__EXERCISE AIM__. Would you output the whole listing below, exactly as it reads?

__GIVEN MATERIAL__.
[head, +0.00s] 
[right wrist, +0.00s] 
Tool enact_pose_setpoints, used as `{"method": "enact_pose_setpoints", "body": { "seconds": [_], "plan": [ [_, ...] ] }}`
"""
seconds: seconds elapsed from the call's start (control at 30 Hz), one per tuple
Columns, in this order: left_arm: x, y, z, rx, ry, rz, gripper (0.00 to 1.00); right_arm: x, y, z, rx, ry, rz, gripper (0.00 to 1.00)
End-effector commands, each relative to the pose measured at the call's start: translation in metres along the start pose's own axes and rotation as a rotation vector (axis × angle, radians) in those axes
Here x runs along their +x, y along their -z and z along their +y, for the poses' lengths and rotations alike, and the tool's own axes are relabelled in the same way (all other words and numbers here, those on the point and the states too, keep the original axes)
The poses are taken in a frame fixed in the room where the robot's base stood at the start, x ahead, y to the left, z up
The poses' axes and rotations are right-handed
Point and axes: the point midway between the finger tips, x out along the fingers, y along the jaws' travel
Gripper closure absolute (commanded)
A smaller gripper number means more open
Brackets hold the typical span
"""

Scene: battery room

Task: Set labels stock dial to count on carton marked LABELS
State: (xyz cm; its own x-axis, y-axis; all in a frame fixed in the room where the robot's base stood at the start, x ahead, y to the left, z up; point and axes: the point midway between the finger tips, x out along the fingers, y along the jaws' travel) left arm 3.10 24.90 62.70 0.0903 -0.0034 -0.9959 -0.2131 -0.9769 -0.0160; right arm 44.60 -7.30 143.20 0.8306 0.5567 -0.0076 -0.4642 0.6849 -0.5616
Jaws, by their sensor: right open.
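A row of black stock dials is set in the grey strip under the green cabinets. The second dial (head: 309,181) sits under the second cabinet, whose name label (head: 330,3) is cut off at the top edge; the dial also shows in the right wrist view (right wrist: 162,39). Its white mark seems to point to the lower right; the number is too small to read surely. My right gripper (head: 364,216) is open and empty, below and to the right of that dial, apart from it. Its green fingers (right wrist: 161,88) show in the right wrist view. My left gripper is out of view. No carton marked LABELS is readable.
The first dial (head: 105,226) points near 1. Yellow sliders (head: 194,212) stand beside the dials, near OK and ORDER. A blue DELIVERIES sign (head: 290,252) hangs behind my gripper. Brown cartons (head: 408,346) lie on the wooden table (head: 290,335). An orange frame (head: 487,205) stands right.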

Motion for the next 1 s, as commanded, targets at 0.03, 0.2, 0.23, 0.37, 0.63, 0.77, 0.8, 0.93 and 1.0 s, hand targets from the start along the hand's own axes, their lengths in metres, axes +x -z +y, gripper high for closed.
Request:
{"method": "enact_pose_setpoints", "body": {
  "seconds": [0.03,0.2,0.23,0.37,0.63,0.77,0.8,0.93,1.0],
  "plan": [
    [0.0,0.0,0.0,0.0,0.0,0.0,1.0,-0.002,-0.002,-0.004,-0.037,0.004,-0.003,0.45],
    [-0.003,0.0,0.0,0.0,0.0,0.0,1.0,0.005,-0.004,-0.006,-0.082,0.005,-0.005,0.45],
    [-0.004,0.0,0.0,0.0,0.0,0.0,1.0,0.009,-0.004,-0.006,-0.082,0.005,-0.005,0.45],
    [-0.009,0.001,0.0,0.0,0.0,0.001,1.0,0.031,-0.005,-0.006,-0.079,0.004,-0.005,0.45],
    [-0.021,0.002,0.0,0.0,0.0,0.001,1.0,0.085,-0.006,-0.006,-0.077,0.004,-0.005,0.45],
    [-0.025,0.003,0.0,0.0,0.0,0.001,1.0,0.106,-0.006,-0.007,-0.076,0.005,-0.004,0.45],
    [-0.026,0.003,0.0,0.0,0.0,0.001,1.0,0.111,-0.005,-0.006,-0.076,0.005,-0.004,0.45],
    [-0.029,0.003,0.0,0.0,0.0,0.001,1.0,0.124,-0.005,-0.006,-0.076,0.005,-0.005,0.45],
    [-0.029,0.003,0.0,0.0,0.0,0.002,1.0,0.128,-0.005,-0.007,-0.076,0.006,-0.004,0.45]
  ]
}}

__RESULT FOR THIS EXERCISE__.
[head, +0.00s] 
[right wrist, +0.00s] 
Tool enact_pose_setpoints, used as `{"method": "enact_pose_setpoints", "body": { "seconds": [_], "plan": [ [_, ...] ] }}`
"""
seconds: seconds elapsed from the call's start (control at 30 Hz), one per tuple
Columns, in this order: left_arm: x, y, z, rx, ry, rz, gripper (0.00 to 1.00); right_arm: x, y, z, rx, ry, rz, gripper (0.00 to 1.00)
End-effector commands, each relative to the pose measured at the call's start: translation in metres along the start pose's own axes and rotation as a rotation vector (axis × angle, radians) in those axes
Here x runs along their +x, y along their -z and z along their +y, for the poses' lengths and rotations alike, and the tool's own axes are relabelled in the same way (all other words and numbers here, those on the point and the states too, keep the original axes)
The poses are taken in a frame fixed in the room where the robot's base stood at the start, x ahead, y to the left, z up
The poses' axes and rotations are right-handed
Point and axes: the point midway between the finger tips, x out along the fingers, y along the jaws' travel
Gripper closure absolute (commanded)
A smaller gripper number means more open
Brackets hold the typical span
"""

Scene: battery room

Task: Set labels stock dial to count on carton marked LABELS
State: (xyz cm; its own x-axis, y-axis; all in a frame fixed in the room where the robot's base stood at the start, x ahead, y to the left, z up; point and axes: the point midway between the finger tips, x out along the fingers, y along the jaws' travel) left arm 3.10 24.90 62.70 0.0903 -0.0034 -0.9959 -0.2131 -0.9769 -0.0160; right arm 44.60 -7.30 143.20 0.8306 0.5567 -0.0076 -0.4642 0.6849 -0.5616
Jaws, by their sensor: right open.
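A row of black stock dials is set in the grey strip under the green cabinets. The second dial (head: 309,181) sits under the second cabinet, whose name label (head: 330,3) is cut off at the top edge; the dial also shows in the right wrist view (right wrist: 162,39). Its white mark seems to point to the lower right; the number is too small to read surely. My right gripper (head: 364,216) is open and empty, below and to the right of that dial, apart from it. Its green fingers (right wrist: 161,88) show in the right wrist view. My left gripper is out of view. No carton marked LABELS is readable.
The first dial (head: 105,226) points near 1. Yellow sliders (head: 194,212) stand beside the dials, near OK and ORDER. A blue DELIVERIES sign (head: 290,252) hangs behind my gripper. Brown cartons (head: 408,346) lie on the wooden table (head: 290,335). An orange frame (head: 487,205) stands right.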

Motion for the next 1 s, as commanded, targets at 0.03, 0.2, 0.23, 0.37, 0.63, 0.77, 0.8, 0.93 and 1.0 s, hand targets from the start along the hand's own axes, their lengths in metres, axes +x -z +y, gripper high for closed.
Request:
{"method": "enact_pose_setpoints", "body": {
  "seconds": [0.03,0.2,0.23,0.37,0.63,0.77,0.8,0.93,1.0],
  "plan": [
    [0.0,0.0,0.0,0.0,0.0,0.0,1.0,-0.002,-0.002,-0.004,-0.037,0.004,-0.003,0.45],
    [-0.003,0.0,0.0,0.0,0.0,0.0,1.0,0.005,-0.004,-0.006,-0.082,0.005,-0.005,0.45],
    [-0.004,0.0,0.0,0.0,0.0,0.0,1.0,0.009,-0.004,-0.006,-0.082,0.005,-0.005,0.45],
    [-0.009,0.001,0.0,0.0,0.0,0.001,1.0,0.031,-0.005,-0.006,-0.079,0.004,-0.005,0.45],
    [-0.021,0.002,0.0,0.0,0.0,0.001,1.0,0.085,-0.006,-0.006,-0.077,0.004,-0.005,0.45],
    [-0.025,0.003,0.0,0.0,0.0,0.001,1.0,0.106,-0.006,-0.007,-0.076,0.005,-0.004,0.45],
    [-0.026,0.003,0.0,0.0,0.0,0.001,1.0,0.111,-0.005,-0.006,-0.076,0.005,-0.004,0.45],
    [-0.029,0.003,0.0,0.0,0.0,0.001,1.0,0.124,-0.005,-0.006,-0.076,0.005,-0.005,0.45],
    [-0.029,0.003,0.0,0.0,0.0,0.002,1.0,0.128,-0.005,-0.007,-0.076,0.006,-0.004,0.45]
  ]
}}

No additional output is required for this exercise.